Domestication and harvesting of chili can be seen in most pre-Columbian societies including the Inca, the Aymara, the Tehuelche, the Tupinambá, Carijó, Tupiniquim, the Charrua, the Huari, the Aztec, the Maya, the Toltec and others. The Aztecs consumed a drink made of cocoa “cacao” and chili in a drink called “chicahuatl”. We find a very similar drink consumed by the Cicatec people of the Mexican southern highlands they call “Tepache” made with chocolate, fermented sugar cane juice and chilies.
Upon the arrival of the Spaniards in the New World in the 1500’s, chili pepper found its way in cargo sent to Europe. Not noticed at first, and given to monastic orders for aesthetic purposes, it was given importance by sailors, who discovered that its use would prevent scurvy during long journeys due to its high content of vitamin C. In fact one cup of chopped bell peppers has more vitamin C content than an orange. Sailors in merchant ships were maybe the most common reason for the spread of chili peppers around the world. By 1600 chili had become staple in diets across the globe, from Northern Africa to Southeast Asia and beyond.

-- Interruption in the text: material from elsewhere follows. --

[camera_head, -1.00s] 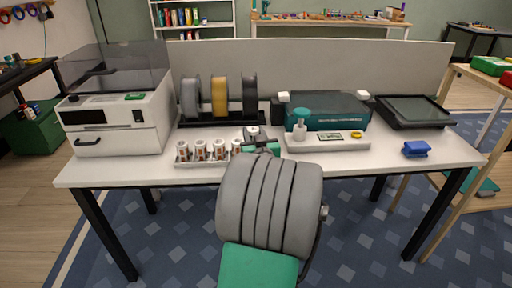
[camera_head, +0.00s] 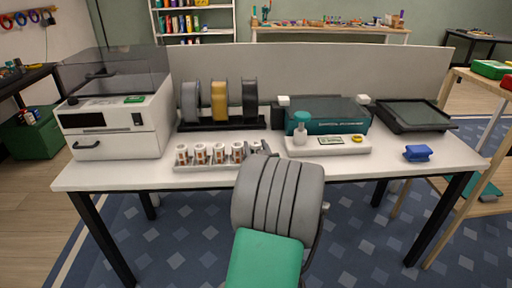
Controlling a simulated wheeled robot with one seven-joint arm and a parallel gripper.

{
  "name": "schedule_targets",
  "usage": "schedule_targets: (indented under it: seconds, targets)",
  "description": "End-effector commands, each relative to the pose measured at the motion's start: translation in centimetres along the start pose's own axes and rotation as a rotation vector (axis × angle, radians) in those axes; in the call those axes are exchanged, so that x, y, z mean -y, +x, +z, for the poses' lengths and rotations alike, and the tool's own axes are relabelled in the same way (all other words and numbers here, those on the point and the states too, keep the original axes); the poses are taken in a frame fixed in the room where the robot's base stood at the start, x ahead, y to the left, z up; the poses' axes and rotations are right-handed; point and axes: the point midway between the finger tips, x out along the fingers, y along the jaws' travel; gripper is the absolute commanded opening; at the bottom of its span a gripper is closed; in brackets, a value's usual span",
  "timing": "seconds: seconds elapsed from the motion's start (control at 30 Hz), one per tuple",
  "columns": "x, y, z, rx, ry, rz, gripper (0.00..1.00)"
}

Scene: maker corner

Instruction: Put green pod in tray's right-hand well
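A white tray (camera_head: 350,149) lies on the table right of centre. A pale rack (camera_head: 207,165) to the left holds several white and copper-coloured cylinders (camera_head: 220,153). My gripper (camera_head: 258,147) is near the rack's right end, mostly hidden behind my grey arm. Its fingers and any held thing are hidden.
A white machine (camera_head: 115,118) stands at the left and a spool stand (camera_head: 220,123) behind the rack. A teal box (camera_head: 325,114) and a black framed panel (camera_head: 415,113) stand at the back. A blue block (camera_head: 417,153) is at the right, with clear table around it.

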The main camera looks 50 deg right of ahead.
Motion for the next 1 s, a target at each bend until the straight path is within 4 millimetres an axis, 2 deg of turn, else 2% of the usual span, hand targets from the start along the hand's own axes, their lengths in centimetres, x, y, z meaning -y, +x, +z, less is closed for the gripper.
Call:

In a mere hundred years since its “discovery” by Europeans, chili pepper had taken over the diet and cuisines of countless people around the map that to this day cannot do without it. Try telling a Vietnamese country farmer that chilies are not native of Viet Nam; you will be laughed at in the face and regarded as a foolish foreigner.
That is the history of the origins of the chili plant as I know it. Any contributions to these facts are more than welcome. Enjoy your chili.